But despite that support, this is not at all a cleared field for Justice. The campaign finance reports of his top rival, Congressman Alex Mooney, filed over the last seven months, tell a completely different story: Around 50 Republican House members gave to Mooney’s campaign since its launch late last year. These included nearly all of the senior leadership (Kevin McCarthy, Steve Scalise, Elise Stefanik and N.R.C.C. Chairman Richard Hudson), high-profile Freedom Caucus members (Lauren Boebert, Matt Gaetz, Thomas Massie), and, to add to that West Virginia divide, Rep. Carol Miller, who represents the state’s first district. And there were at least two senators who donated to Mooney: Ted Cruz and Rand Paul. Incumbent Joe Manchin is undoubtedly keeping tabs on all this as he makes up his mind about his future.
- Show Me the Mooney: There are few politicians I’ve covered longer than Alex Mooney. He may be a Freedom Caucus rabble rouser, but he grew up within the system as the protégé of former Maryland Rep. Roscoe Bartlett. Mooney is organized, strategic, and a bit audacious. (He literally crossed state lines from Maryland into West Virginia in 2013 to run for Congress; the Dartmouth Big Green grad’s campaign colors were coincidentally blue and gold, the color of the state’s dominant state school, WVU. It worked.)

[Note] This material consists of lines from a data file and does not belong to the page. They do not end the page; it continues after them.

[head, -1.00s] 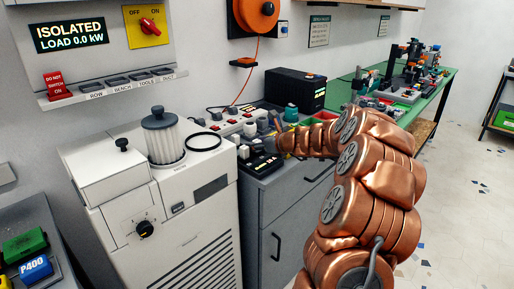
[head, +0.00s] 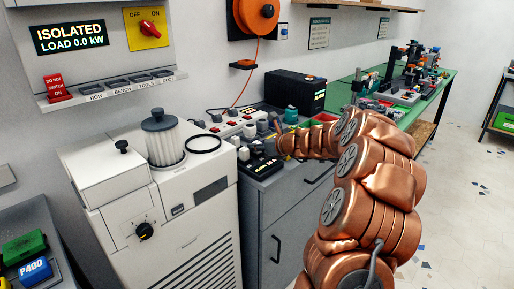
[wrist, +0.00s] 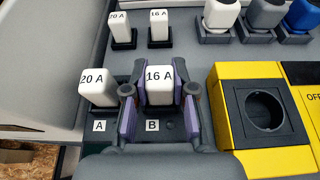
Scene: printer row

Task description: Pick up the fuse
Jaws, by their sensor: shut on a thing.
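A white fuse marked 16 A (wrist: 159,86) stands upright at the position labelled B in a dark holder (wrist: 110,143). My gripper (wrist: 159,104) is shut on this fuse, with a purple-padded finger on each side of it. A second white fuse, marked 20 A (wrist: 97,88), stands at position A just left of my left finger. In the head view my copper arm reaches over the grey cabinet to the black holder (head: 259,168), and the held fuse is hard to make out there.
Spare 20 A (wrist: 122,28) and 16 A (wrist: 159,27) fuses stand behind. A yellow socket box (wrist: 222,112) is close on the right. Grey and blue plugs (wrist: 265,14) stand at the back right. The white machine with a filter (head: 162,140) is left of the cabinet.

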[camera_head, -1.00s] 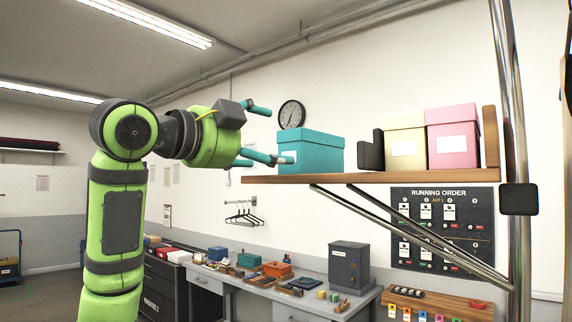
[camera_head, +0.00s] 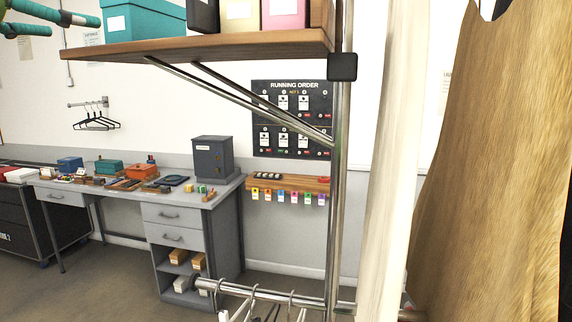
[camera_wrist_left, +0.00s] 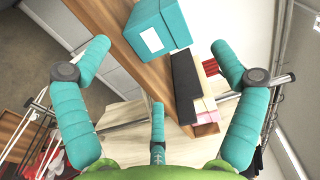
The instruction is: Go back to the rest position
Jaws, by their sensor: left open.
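My left gripper (camera_head: 22,28) shows only partly at the top left corner of the head view, left of the shelf and apart from it. In the left wrist view the left gripper (camera_wrist_left: 158,55) has its teal fingers spread wide with nothing between them. A teal box (camera_head: 145,18) with a white label sits on the wooden shelf (camera_head: 200,48) at its left part. The box (camera_wrist_left: 172,15) also shows beyond the fingers in the left wrist view. My right gripper is in neither view.
Dark, cream and pink boxes (camera_head: 284,13) stand right of the teal box. A metal pole (camera_head: 341,180) and hanging garments (camera_head: 485,150) fill the right side. A rail with hangers (camera_head: 262,293) is low in front. A grey desk (camera_head: 130,197) with props stands below the shelf.

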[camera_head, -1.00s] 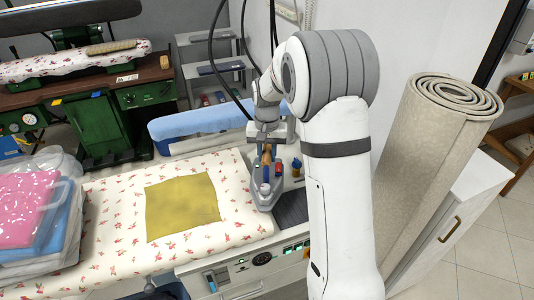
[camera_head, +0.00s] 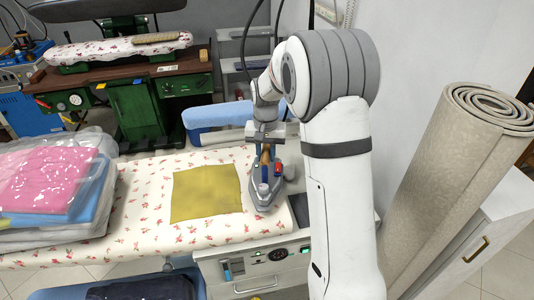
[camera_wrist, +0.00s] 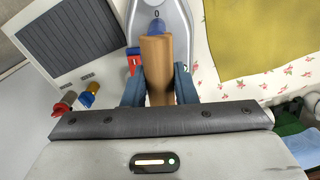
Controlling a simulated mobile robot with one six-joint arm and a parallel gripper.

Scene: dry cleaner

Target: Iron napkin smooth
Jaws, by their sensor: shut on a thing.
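A yellow napkin (camera_head: 206,192) lies flat on the flowered ironing board (camera_head: 140,212); faint mottling shows on it, and I cannot tell how creased it is. The iron (camera_head: 264,194) stands on the board just right of the napkin, apart from it. My gripper (camera_head: 265,150) is above the iron and shut on its handle. In the wrist view my gripper's jaws (camera_wrist: 158,88) close on both sides of the tan iron handle (camera_wrist: 157,62). The napkin also shows there at the upper right (camera_wrist: 262,40). The iron's soleplate is hidden from above.
A dark iron rest (camera_head: 300,210) lies right of the iron. Bagged folded laundry (camera_head: 50,190) sits on the board's left end. A rolled rug (camera_head: 450,180) leans at the right. A blue padded board (camera_head: 228,114) stands behind. Open board lies left of the napkin.

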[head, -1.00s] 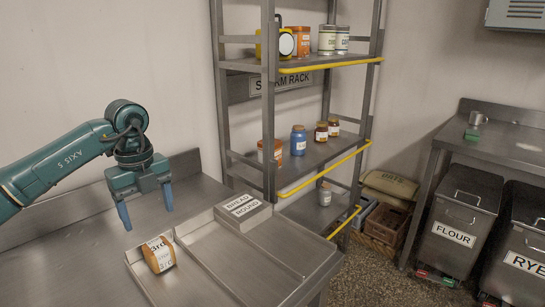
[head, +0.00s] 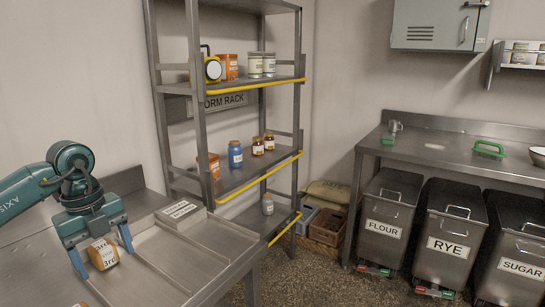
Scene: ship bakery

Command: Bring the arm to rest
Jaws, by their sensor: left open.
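My left arm comes in from the left in the head view. Its gripper (head: 103,250) is open, with its blue fingers pointing down over the steel counter (head: 25,265). An orange-and-white can marked "3rd" (head: 104,257) shows between the two fingers. I cannot tell whether the fingers are around it or only line up with it in the picture. The can is at the left end of a shallow steel tray (head: 190,255). My right arm and gripper are not in view.
A grey labelled block (head: 178,212) lies at the tray's back. A steel rack (head: 197,110) with jars and tins stands behind. Flour (head: 385,220), rye (head: 447,240) and sugar (head: 522,255) bins stand under the right-hand counter (head: 450,150). Open floor lies between.

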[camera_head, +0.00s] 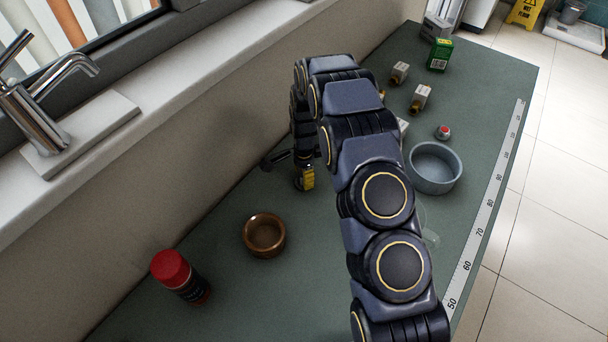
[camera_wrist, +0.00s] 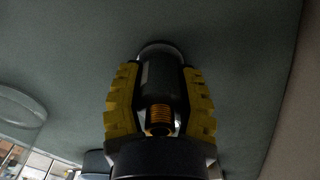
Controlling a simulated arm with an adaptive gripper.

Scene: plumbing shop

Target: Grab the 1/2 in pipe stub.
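In the wrist view a dark, shiny cylinder with a pale rim at its far end and a copper-coloured threaded part at its near end, apparently the pipe stub (camera_wrist: 160,78), is between the yellow fingers of my gripper (camera_wrist: 161,90). The fingers lie along both its sides with no clear gap, so the gripper looks shut on it. In the head view my gripper (camera_head: 305,178) is low over the green bench, near the wall. My arm hides much of that area, and I cannot make out the stub there.
A copper-coloured cup (camera_head: 264,235) and a red-capped bottle (camera_head: 181,276) stand nearer on the bench. Right of my arm are a grey bowl (camera_head: 436,168), a small red-topped item (camera_head: 443,132), brass-ended fittings (camera_head: 420,97) and a green box (camera_head: 440,54). A ruler strip (camera_head: 478,230) lines the right edge.

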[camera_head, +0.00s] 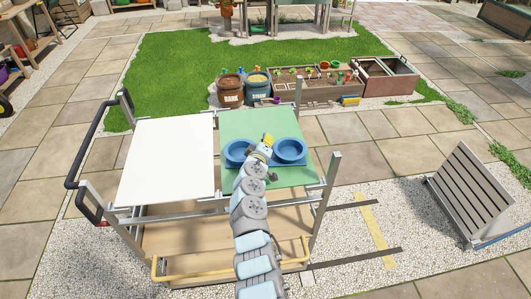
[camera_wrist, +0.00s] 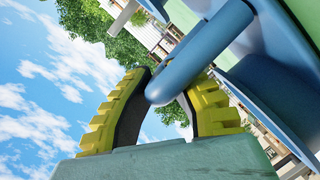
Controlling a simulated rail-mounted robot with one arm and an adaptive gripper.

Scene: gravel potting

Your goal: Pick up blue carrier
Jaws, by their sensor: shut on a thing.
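The blue carrier (camera_head: 290,150) sits on the green top of the cart, with a round blue bowl shape at each side. My gripper (camera_head: 268,138) reaches in between the two round parts from the front. In the wrist view my yellow-padded gripper (camera_wrist: 165,92) is shut around the carrier's blue bar-shaped handle (camera_wrist: 200,55). A larger blue part of the carrier (camera_wrist: 275,85) fills the right of that view. My arm hides the middle of the carrier in the head view, so I cannot tell whether its base touches the top.
The green top (camera_head: 236,122) lies beside a bare white top (camera_head: 165,170) on the cart. Metal corner posts (camera_head: 330,180) rise around it. Buckets (camera_head: 230,90) and planter boxes (camera_head: 315,88) stand behind. A slatted panel (camera_head: 468,190) stands at right.

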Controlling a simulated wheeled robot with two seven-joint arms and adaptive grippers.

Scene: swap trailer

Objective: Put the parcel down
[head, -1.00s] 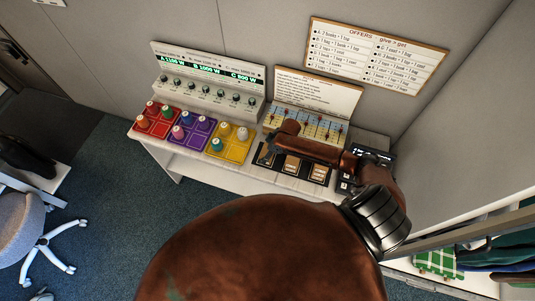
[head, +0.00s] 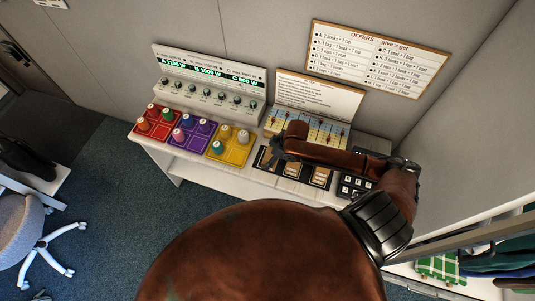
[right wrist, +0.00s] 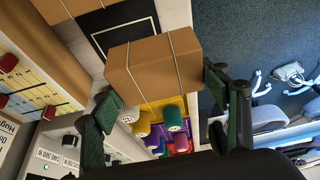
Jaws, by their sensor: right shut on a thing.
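In the right wrist view, a brown cardboard parcel (right wrist: 152,70) with pale string lines sits between the two fingers of my right gripper (right wrist: 160,88), which is shut on it. Behind it shows a black-framed pad (right wrist: 125,28) on the pale bench. In the head view, my right gripper (head: 277,152) is low over the bench, by the left end of the row of black-framed pads (head: 320,177). The arm hides most of the held parcel there, and whether it touches the bench cannot be told. My left gripper is not in view.
Red (head: 155,122), purple (head: 192,132) and yellow (head: 231,145) trays with coloured pegs stand left of the pads. A dial panel (head: 208,85) and a slider board (head: 312,127) stand behind. A dark keypad (head: 355,186) lies to the right.

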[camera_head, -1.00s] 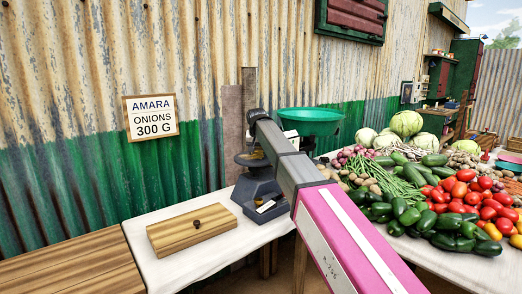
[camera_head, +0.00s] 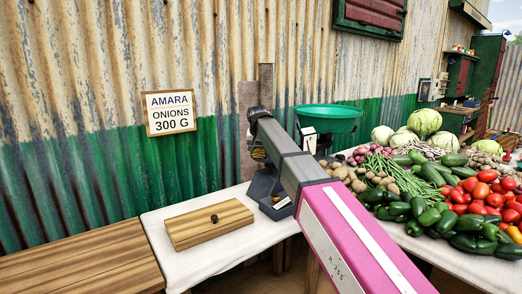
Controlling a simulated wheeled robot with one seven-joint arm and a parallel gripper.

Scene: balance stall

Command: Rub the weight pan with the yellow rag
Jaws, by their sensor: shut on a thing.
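The dark scale (camera_head: 266,184) stands on the white-clothed table, and its green goods pan (camera_head: 330,113) shows behind my arm. The small dark weight pan (camera_head: 257,161) is at the scale's left side, mostly hidden by my arm. My gripper (camera_head: 257,146) points down right at the weight pan, small and dark in the picture. A small yellowish patch, which looks like the yellow rag (camera_head: 258,154), shows at its tips, and the gripper is shut on it. I cannot tell whether the rag touches the pan.
A wooden box with a dark knob (camera_head: 210,226) lies on the white cloth (camera_head: 190,264) at front left. A wooden bench (camera_head: 80,272) is further left. Vegetables (camera_head: 440,195) cover the right table. The corrugated wall (camera_head: 90,180) with an onion sign (camera_head: 170,112) stands close behind.

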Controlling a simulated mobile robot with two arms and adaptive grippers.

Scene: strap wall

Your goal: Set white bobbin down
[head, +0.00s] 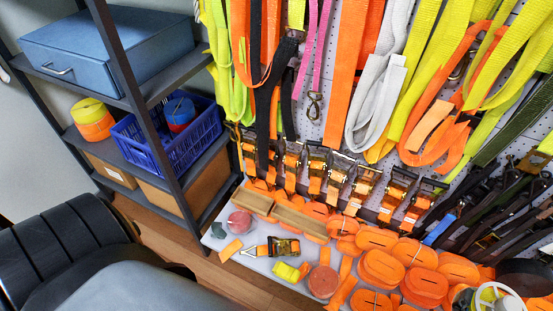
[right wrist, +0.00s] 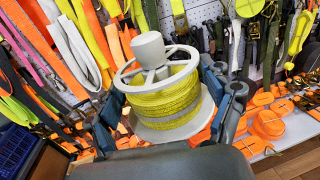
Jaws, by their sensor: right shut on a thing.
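The white bobbin (right wrist: 168,100) is wound with yellow cord and has a spoked flange and a round white knob on top. It stands between the fingers of my right gripper (right wrist: 165,112) in the right wrist view, and the gripper is shut on it. The cord and the upper flange show clearly; part of the lower flange is hidden by my gripper. In the head view the bobbin (head: 490,297) shows at the bottom right edge, partly cut off, in front of the bench top. I cannot tell its height above the bench. My left gripper is in neither view.
The white bench top (head: 262,264) holds several orange strap rolls (head: 382,268), a ratchet buckle (head: 284,247) and a cardboard tray (head: 300,222). Straps and ratchets hang on the pegboard wall behind. A dark shelf with a blue crate (head: 165,135) stands at left.

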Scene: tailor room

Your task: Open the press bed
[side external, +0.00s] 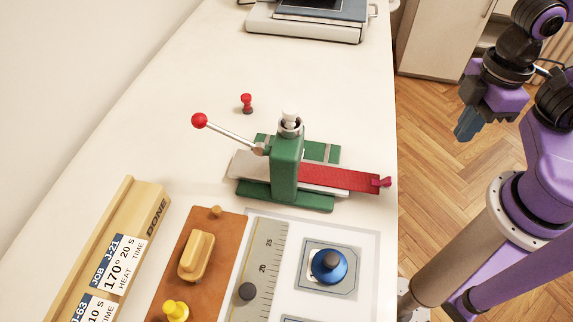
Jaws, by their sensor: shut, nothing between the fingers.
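A green hand press (287,172) stands on the white table, with a silver lever ending in a red ball (199,120) tilted up to the left. A red strip (345,178) with a magenta end lies on a pale bar through its base and reaches to the right. At the far end of the table is a low grey-white machine (303,27) with a dark flat top, cut off by the top edge. I cannot tell which of these has the press bed. My gripper (467,128) is shut and empty, over the floor right of the table, apart from both.
A small red peg (246,103) stands behind the press. In front are a brown board (205,258) with wooden and yellow pieces, a ruler (260,268), a blue knob (328,265) and a tan card rack (120,240). The table between press and machine is mostly clear.

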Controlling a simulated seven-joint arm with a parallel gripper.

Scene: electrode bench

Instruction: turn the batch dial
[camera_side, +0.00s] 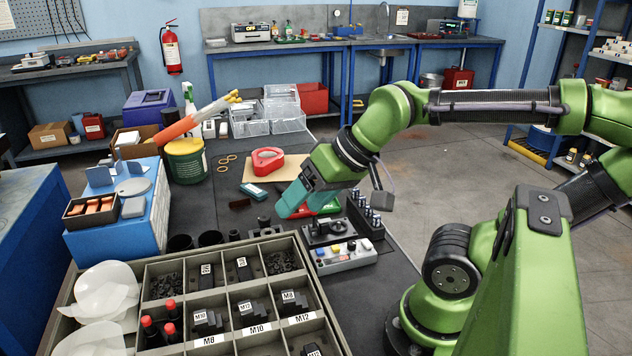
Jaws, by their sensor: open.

Mooney bolstered his cash-on-hand early in his campaign, with a transfer of nearly $800,000 from his old House accounts. And he’s in fighting condition—he defeated fellow Republican David McKinley last year in a member-member race that came about when West Virginia lost a seat in reapportionment. These Republican member receipts show he has ties beyond the Freedom Caucus, and his disbursements are mostly on payroll and digital advertising. Justice’s campaign expenses mostly involved travel and administrative costs.
- But but but…: Mooney may also be tapping out on his low-hanging fruit. He raised just over $400,000 this quarter, compared to Justice’s more than $900,000. And both were outraised by Manchin, who hauled nearly $1.3 million this quarter, and the incumbent sits on $10.7 million in cash on hand. Should he seek re-election, this money will go far toward defending himself from an expected Republican onslaught over West Virginia’s inexpensive television airwaves.
And now to Aspen…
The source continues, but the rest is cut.